• [DATA EXTRACT]:

########

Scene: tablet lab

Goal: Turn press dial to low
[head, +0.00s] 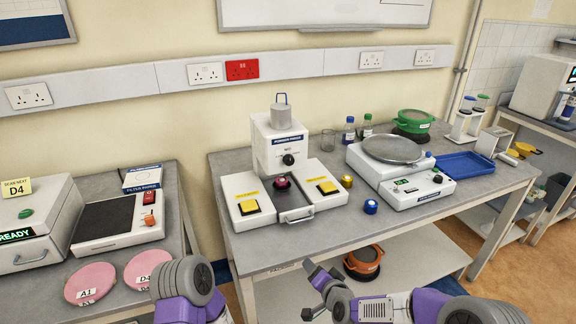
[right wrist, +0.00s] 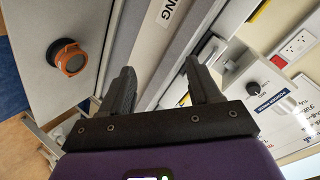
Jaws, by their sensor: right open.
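The powder press (head: 272,140) is a white machine with a blue label, standing on the middle table. Its black round dial (head: 288,159) is on the front face below the label. The dial also shows in the right wrist view as a small dark knob (right wrist: 249,88) on the white face. Its pointer setting is too small to read. My right gripper (head: 312,290) is open and empty in front of the table edge, below and apart from the dial. Its two fingers (right wrist: 165,85) stand apart in the wrist view. My left arm shows at lower left, but its gripper does not.
Two yellow-button boxes (head: 250,207) and a red knob (head: 282,183) sit in front of the press. A scale-like device (head: 400,180), small jars (head: 370,206) and a blue tray (head: 465,164) stand right. An orange-rimmed pot (head: 364,260) is on the lower shelf.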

########

• [WHAT THE EXERCISE ASKS]: Up in the listing, locate the line with "Goal: Turn press dial to low"; print it and every line after it down to the line with "[right wrist, +0.00s]", which is included too. Skip the pictures.

• [TASK RESPONSE]:
Goal: Turn press dial to low
[head, +0.00s] 
[right wrist, +0.00s] 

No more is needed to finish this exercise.